Coupled-mode induced transparency via Ohmic heating in a single polydimethylsiloxane-coated microbubble resonator

Xianlin Liu; Qijing Lu; Liang Fu; Xiaogang Chen; Xiang Wu; Shusen Xie

doi:10.1364/OE.390593

1. Introduction

In the last thirty years, research on the whispering gallery mode (WGM) microcavity has become more relevant. Because the WGM circulates in the microcavity for a long period, the interactions between light and matter are greatly enhanced [1]. This process can be extensively applied to sensing [2,3], nonlinear optics [4,5], tunable optofluidic microlaser [6], and cavity quantum electrodynamics [7,8]. Recently, an all-optical analogy to electromagnetically induced transparency (EIT), caused by destructive interference between different optical paths in a microcavity, has drawn considerable attention. Many schemes were proposed to realize EIT, such as coupled-mode induced transparency (CMIT) [9–15], optomechanically or Brillouin scattering induced transparency [16–18], and nonlinear optically induced transparency [19].

To realize CMIT, two optical modes, either from directly and indirectly coupled microcavities [12,20] or from single microcavity [14], must be involved. Further, their resonant wavelengths must be matched well by various tuning methods, such as thermal tuning [11,12], strain mechanical tuning [13,14] or internal aerostatic pressure [13,21], electro-thermal tuning [22–25], and all-optical-thermal tuning [7]. The resonant wavelength is directly proportional to the refractive index and radius of the microcavity. For mechanical (strain or internal aerostatic pressure) tuning, geometric effect is dominated as compared with photo-elastic effect and it changes the radius of the microcavity [13,14]. All the modes shift in the same direction (longer wavelength or shorter wavelength). For thermal tuning, thermo-optic effect is dominated as compared with thermal-expansion effect and it changes the refractive index of the microcavity [12,24]. All the modes shift in the same direction for the pure microcavity with only one material. Different order modes exhibit different response rates to the mechanical or thermal tuning, based on which one mode can catch up with another mode and EIT lineshape is formed. However, these methods are less efficient to achieve EIT and also uncontrollable. Constructing hybrid microcavity with distinct thermo-optics coefficient (TOC) is an efficient way to enhance the wavelength tuning and obtain EIT easily. For example, coating a thin polymer (negative TOC) layer on the outer surface of the silica (positive TOC) microcavity lead to different order modes with distinct thermal response [11]. Under thermal tuning, different order modes encounter and EIT lineshape is formed efficiently.
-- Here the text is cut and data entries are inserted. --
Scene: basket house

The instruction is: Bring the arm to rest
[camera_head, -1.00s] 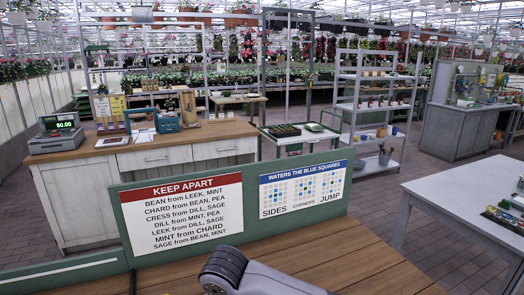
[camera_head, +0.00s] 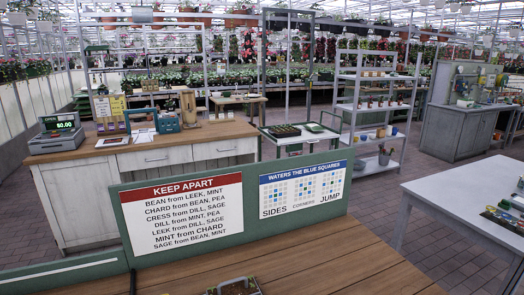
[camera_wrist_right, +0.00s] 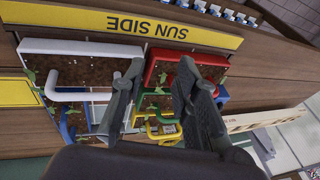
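My right gripper (camera_wrist_right: 160,75) shows in the right wrist view. Its two dark fingers are spread apart with nothing between the tips. It is over soil-filled trays: a white-framed tray (camera_wrist_right: 80,45) lies on the left and a red-framed tray (camera_wrist_right: 175,55) lies under the fingers. The fingers hide parts of these trays, and I cannot tell how far above them they are. In the head view no arm or gripper is in sight. My left gripper is in neither view.
A yellow "SUN SIDE" strip (camera_wrist_right: 150,28) runs beside the trays on the wooden bench (camera_head: 310,262). A small soil tray (camera_head: 238,288) shows at the bench's near edge. A green sign board (camera_head: 250,175) stands along its back. A grey table (camera_head: 460,195) is at right.

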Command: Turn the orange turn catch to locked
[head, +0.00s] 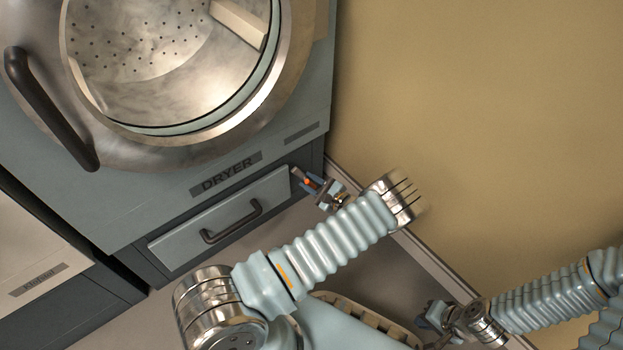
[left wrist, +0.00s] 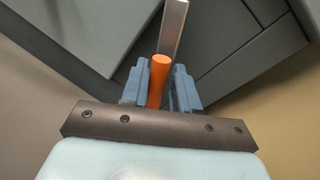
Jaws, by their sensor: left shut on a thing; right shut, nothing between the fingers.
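The orange turn catch (head: 307,181) shows as a small spot at the right end of the dryer's lower drawer front. In the left wrist view its orange handle (left wrist: 158,75) stands between the two blue fingers, with a pale metal bar (left wrist: 174,30) just beyond it. My left gripper (head: 310,184) is shut on the catch; it also fills the lower middle of the left wrist view (left wrist: 160,85). The fingers hide part of the catch, and I cannot read its locked or unlocked marking. My right gripper (head: 428,322) is shut and empty, low at the right, away from the dryer.
The dryer (head: 150,195) has a round glass door with a dark handle (head: 48,105). Another machine (head: 35,270) stands at the left. A bare tan wall (head: 480,110) fills the right.

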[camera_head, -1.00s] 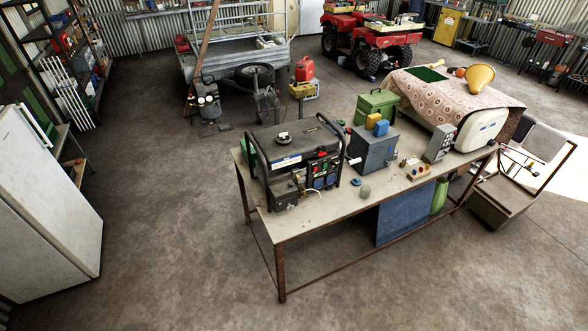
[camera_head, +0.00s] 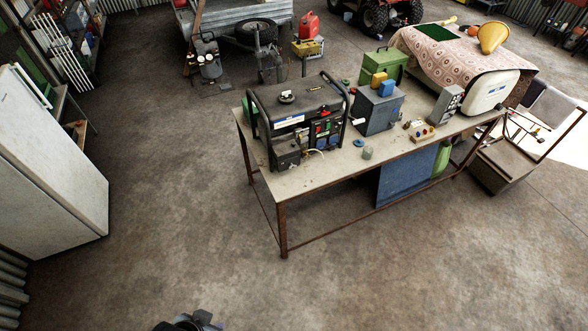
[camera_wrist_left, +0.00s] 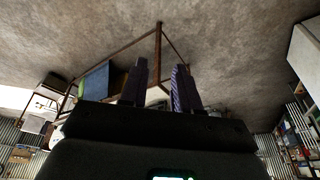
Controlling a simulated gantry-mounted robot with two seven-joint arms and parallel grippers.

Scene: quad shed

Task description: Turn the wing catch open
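I cannot make out the wing catch for certain at this size. A grey-blue metal box (camera_head: 377,112) with a small pale lever-like part on its left side stands on the workbench (camera_head: 320,176). A small control panel box (camera_head: 446,104) stands further right on the bench. My left gripper (camera_wrist_left: 160,78) shows in its wrist view with two purple-grey fingers apart and nothing between them. In the head view only the top of my left arm's end (camera_head: 190,322) shows at the bottom edge, well away from the bench. My right gripper is not in view.
A black generator (camera_head: 300,108) fills the bench's left end. A green box (camera_head: 384,65), a small button board (camera_head: 420,131) and a white rounded tank (camera_head: 490,92) also stand there. A white cabinet (camera_head: 50,165) is at the left. The floor before the bench is clear.

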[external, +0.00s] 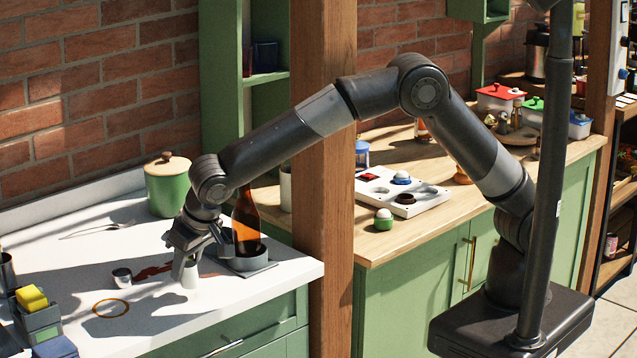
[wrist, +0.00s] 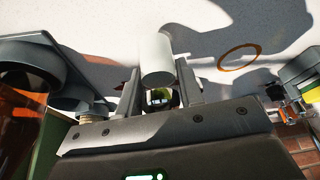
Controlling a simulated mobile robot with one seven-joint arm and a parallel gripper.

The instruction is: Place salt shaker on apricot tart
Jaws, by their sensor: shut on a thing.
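My gripper (external: 186,262) is over the white counter at the left, fingers pointing down. It is shut on a plain pale cylinder, which I take as the salt shaker (external: 189,277). In the wrist view the salt shaker (wrist: 157,62) sticks out between the two fingers of my gripper (wrist: 160,75). I cannot tell whether its lower end touches the counter. No apricot tart can be made out for certain. A thin orange ring (external: 128,306) lies flat on the counter, left of and nearer than the gripper; it also shows in the wrist view (wrist: 221,61).
A brown bottle (external: 246,222) stands in a grey round holder (external: 247,266) close beside the gripper. A caddy with a yellow sponge (external: 31,298) stands at left. A wooden post (external: 330,230) borders the counter.

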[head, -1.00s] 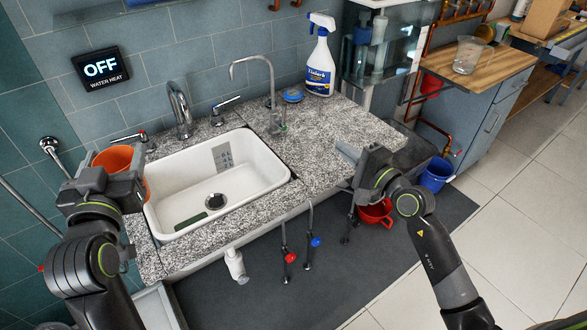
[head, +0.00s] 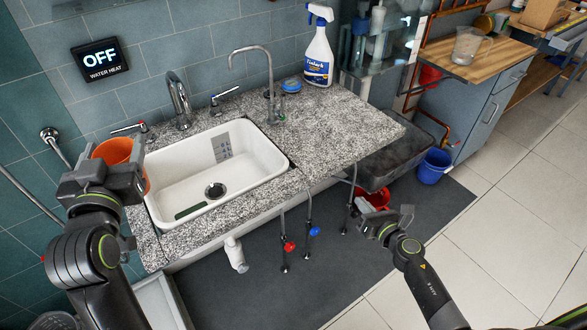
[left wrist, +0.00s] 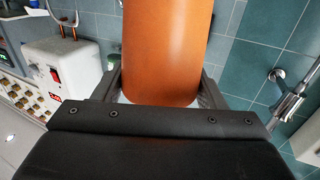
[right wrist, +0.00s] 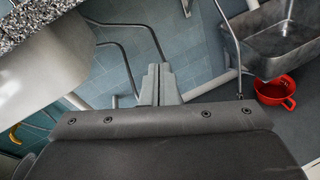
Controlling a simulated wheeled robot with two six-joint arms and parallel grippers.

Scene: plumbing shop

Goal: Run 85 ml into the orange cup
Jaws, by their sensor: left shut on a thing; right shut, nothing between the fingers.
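The orange cup (head: 116,151) is in my left gripper (head: 122,178) at the left end of the sink. The cup also fills the top middle of the left wrist view (left wrist: 166,50), between the fingers. Its inside is mostly hidden. My right gripper (head: 386,222) is shut and empty, low in front of the counter's right part. In the right wrist view its fingertips (right wrist: 158,80) are together, touching nothing. A curved chrome faucet (head: 180,100) stands behind the white sink (head: 165,180). A thinner gooseneck tap (head: 268,85) stands to its right.
Lever handles (head: 128,128) (head: 225,96) flank the faucet. Red (head: 289,246) and blue (head: 314,231) valve knobs sit on pipes below the counter. A wall display (head: 100,64) reads "OFF WATER HEAT". A spray bottle (head: 318,50) stands on the granite (head: 340,120). A red pot (right wrist: 275,90) lies beneath a grey basin (right wrist: 280,45).

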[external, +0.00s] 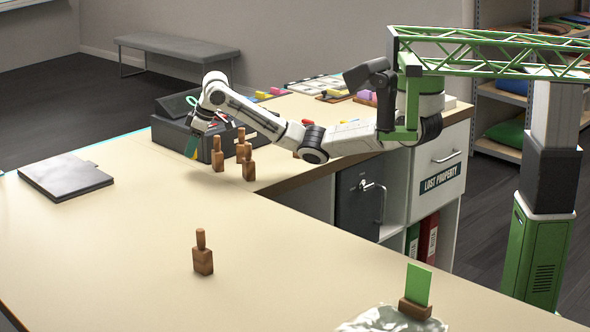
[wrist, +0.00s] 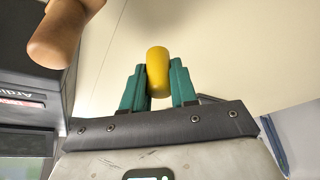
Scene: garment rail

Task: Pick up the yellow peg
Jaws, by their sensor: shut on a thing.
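The yellow peg (wrist: 158,72) shows in the wrist view as a rounded yellow rod between the two green fingers of my gripper (wrist: 158,88). The fingers touch it from both sides and are shut on it. In the external view my gripper (external: 192,147) points down at the far end of the counter, beside a dark case. I cannot make out the yellow peg in that view. Whether its lower end is clear of the counter cannot be told.
Brown wooden pegs on blocks (external: 249,165) stand just right of my gripper; one brown peg (wrist: 62,32) is close in the wrist view. The dark case (external: 178,118) is behind. Another brown peg (external: 203,258) stands nearer. A dark flat folder (external: 66,176) lies left.

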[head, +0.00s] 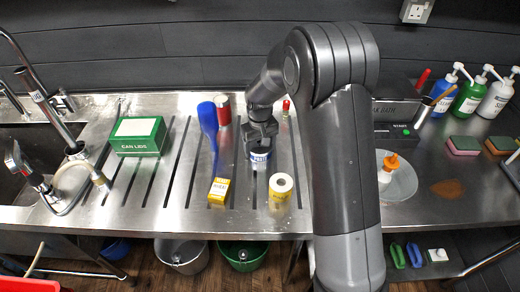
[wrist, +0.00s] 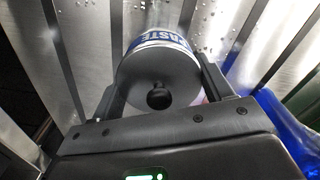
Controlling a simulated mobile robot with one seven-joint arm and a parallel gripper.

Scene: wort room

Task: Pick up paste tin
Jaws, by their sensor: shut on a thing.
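The paste tin (head: 260,157) is a small cylinder with a white and blue label, on or just over the steel draining board in the head view. The wrist view shows its grey round lid with a dark knob and the word PASTE on the side of the tin (wrist: 158,70). My gripper (head: 261,140) comes down from above and is shut on the tin. In the wrist view the fingers of my gripper (wrist: 160,88) lie on either side of it. I cannot tell whether its base touches the board.
A green box (head: 138,136) is farther left, beside the sink (head: 30,150). A plate (head: 403,183) is right of my arm.

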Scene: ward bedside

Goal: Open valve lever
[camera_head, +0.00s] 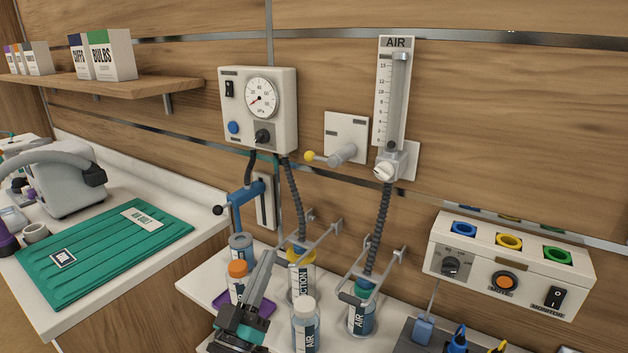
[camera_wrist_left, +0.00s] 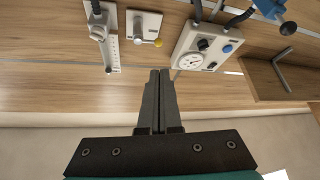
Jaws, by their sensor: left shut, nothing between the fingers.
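The valve lever (camera_head: 326,158) is a short grey lever with a yellow ball tip. It sits on a cream wall plate (camera_head: 353,126) between the gauge box and the AIR flowmeter, and points left. In the left wrist view, which is turned over, the lever (camera_wrist_left: 147,41) and its plate are at the top. My left gripper (camera_head: 268,256) is low in the head view, below and left of the lever and apart from it. Its fingers (camera_wrist_left: 160,72) are shut together and empty. My right gripper is not in view.
A gauge box (camera_head: 288,108) hangs left of the lever and the AIR flowmeter (camera_head: 391,95) right of it. A blue bracket (camera_head: 237,200) with a black knob sticks out below the gauge. Bottles, including an orange-capped bottle (camera_head: 237,283), stand around my gripper. Wire holders and hoses project below the lever.

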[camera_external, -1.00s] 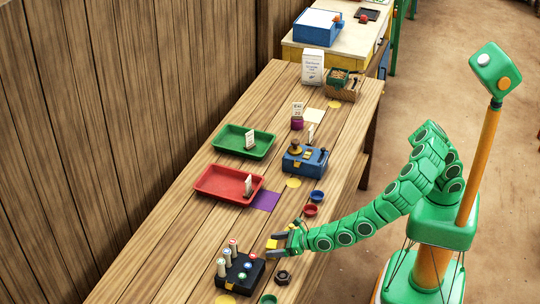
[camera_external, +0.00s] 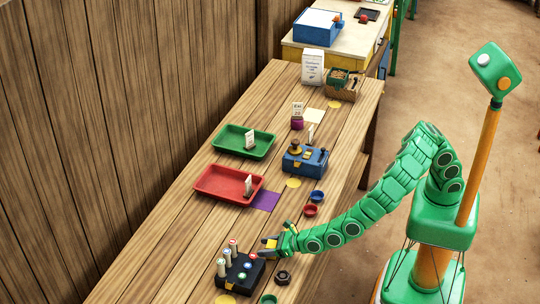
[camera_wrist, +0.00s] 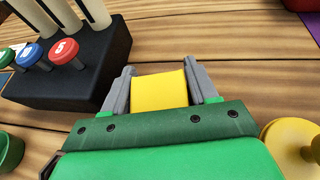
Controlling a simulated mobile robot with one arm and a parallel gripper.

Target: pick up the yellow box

In this paper, we propose and demonstrate a novel scheme using electrical tuning to realize CMIT in a hybrid polydimethylsiloxane (PDMS)-coated silica microbubble resonator (MBR), with an Au microwire inserted in the hollow channel. Due to the large negative TOC of PDMS, different radial order modes, with opposite thermal sensitivities, can coexist in this hybrid microcavity. These modes have distinct thermal responses, thus, it is easier to tune these modes on-resonance. A novel thermal tuning method is adopted — applying a current on the Au microwire to obtain controllable CMIT. The generated Ohmic heating changes the temperature of the microcavity, and hence, the resonance wavelength.

2. Theoretical model and sensitivity analysis

The proposed hybrid PDMS-coated MBR structure is displayed in Fig. 1(a). The hybrid microcavity consisted of an outer silica shell, an inner coated PDMS layer, and an Au microwire. The outer radius and thickness of the silica wall are denoted as r and t, respectively. The refractive indices of PDMS, silica, and air are denoted as n₁, n₂, and n₃, respectively. The Au microwire acted as a heat source. By applying current on the Au microwire, Ohmic heating can tune the temperature of the microcavity and the modal resonant wavelength. A photograph of a hybrid microcavity is shown in Fig. 1(b). Here, the PDMS is selected for its negative TOC, opposite to that of silica. Thus, different radial order modes (denoted as p) exhibit different, and even opposite, thermal sensitivities S_T, depending on the field distributions in the silica and PDMS layer [26–28].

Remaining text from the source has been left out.